Le dessein d'Action Directe était aussi de vouloir changer le monde. Il pouvait être séduisant, épris de justice sociale, de solidarité, de fraternité... Mais voilà ! Ils ont choisi un itinéraire de violence et de sang que j'ai toujours désapprouvé. Monica Sabolo aussi, mais elle veut comprendre, aller plus loin.

« Cette histoire est bien trop complexe, je n'arrive à me faire d'opinion ni sur les êtres ni sur leurs actes. »

Très vite, on comprend l'objet de la trame narrative : osciller entre ces deux histoires, y dresser des passerelles, peut-être aussi des souterrains, c'est plus pratique pour opérer en clandestinité, Monica Sabolo contourne les pièges de l'exercice avec brio, ne pas rendre ces personnages plus sympathiques qu'ils ne le sont, pas moins non plus, ne pas en faire des figures romantiques. En faire des êtres humains, ce qu'ils sont, les restituer ainsi, puisqu'ils ont assumés leur peine...

« Ces personnages insaisissables, avec la douleur qui est la leur et celle qu'ils ont infligée. »

En faire des êtres solidaires, c'est clair, on ne pourra jamais leur reprocher cela durant leur procès. Ils feront la démonstration d'une loyauté sans faille entre eux, un papier à cigarette n'aurait pas pu passer entre eux... Jamais on ne saura par exemple qui a tué Georges Besse...

« Il y a là toute la superbe de l'honneur et de la fraternité, quelque chose d'insensé et de crépusculaire aussi, l'adieu à un monde auquel on a renoncé. »

Et comment ne pas se laisser au passage surprendre par quelques personnages étonnants comme cette octogénaire, libraire libertaire, sorte de Ma Dalton façon Mesnilmontant... Ce qui donne envie de la rencontrer, c'est sa manière claire et sans ambiguïté de s'être inscrite en faux contre la violence sanguinaire d'Action Directe, tout en sillonnant inlassablement la France en train durant plus de 20 ans pour rendre visite à ses membres au parloir des prisons...

Monica Sabolo veut savoir comment on vit avec cela, pendant et après...
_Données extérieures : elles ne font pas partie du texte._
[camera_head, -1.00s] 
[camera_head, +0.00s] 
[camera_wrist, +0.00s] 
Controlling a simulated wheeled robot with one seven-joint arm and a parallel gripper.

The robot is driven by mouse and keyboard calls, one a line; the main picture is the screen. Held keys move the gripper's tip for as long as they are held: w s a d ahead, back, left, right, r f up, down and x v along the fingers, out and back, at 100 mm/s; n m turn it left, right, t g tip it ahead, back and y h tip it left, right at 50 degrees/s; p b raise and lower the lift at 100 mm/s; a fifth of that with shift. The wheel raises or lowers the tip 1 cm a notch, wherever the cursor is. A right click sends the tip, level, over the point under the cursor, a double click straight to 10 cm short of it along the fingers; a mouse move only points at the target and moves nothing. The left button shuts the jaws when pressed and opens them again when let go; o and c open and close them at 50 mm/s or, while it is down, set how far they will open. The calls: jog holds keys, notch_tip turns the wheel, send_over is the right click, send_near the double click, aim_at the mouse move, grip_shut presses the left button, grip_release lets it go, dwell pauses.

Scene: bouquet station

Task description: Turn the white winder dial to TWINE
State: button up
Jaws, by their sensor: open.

Elle enquête alors à sa manière...

« La clandestinité n'est pas aussi romantique qu'on pourrait le croire : on imagine une vie trépidante, loin de la cité et des institutions, un lieu sauvage que l'on habiterait tel un bois, comme le font les amants, les druides et les poètes. En réalité, ce n'est pas l'expérience de la liberté mais celle de l'entrave. »

Monica Sabolo dévoile la vie clandestine de ces quatre jeunes gens. Elle creuse, elle creuse sous terre comme une fourmi frénétique, elle creuse des galeries vers son histoire familiale...

Dans une écriture en cavale, quasiment lyrique, éblouie de la lumière des mots, Monica Sabolo convoque les ténèbres pour nous entraîner dans les méandres d'une forme de désarroi profond, évoque dans ce chemin le poisseux, l'indicible et surtout peut-être l'inavouable...

Entre eux et elle, un lien se tisse ; la mémoire du passé surgit, dans son corps aussi.

C'est magnifique.

« Je cours après une histoire engloutie à la suite d'un tremblement de terre ou d'un raz-de-marée. »

La prose de Monica Sabolo est percutante, lumineuse, s'enroule comme des lianes et nous enroule avec elle aussi. J'ai adoré cette écriture qui m'a envoûté. C'est une écriture belle et cruelle, qui nous invite à fouiller dans nos vies familiales...

Ici l'intérêt du texte n'est pas à proprement dit cette enquête tirée d'une chronique judiciaire, - bien qu'elle tente d'effleurer l'insondable de ces âmes en cavale, non c'est bien un autre récit qui tient lieu de paysage, le désordre d'un coeur, celui de l'autrice où viennent se mêler des pas égarés dans l'entrelacement de deux histoires.

La mémoire est une porte secrète et fragile qui s'ouvre sur d'autres portes ténébreuses et violentes. C'est depuis cette rive d'où elle écrit cette histoire que Monica Sabolo nous tend la main.

« Nous nous débattons, tous autant que nous sommes. Nous cherchons un sens aux choses que nous avons faites , et à celles que l'on nous a faites, nous sommes entortillés dans le passé comme dans un drap mouillé. Les visages s'effacent, mais le chagrin demeure. Il irradie, il voyage, d'une génération à l'autre, d'un coeur à l'autre. L'histoire s'insinue en nous, elle se recompose, se déplace et se transforme, renvoyant des ondes et une énergie nouvelles, sans même que nous sachions à quoi elles font écho.
Je sais désormais que le temps ne passe pas. »

Je remercie Babelio et les éditions Gallimard pour cette belle et surprenante découverte en avant-première de la rentrée littéraire, dans le cadre d'une Masse Critique privilégiée.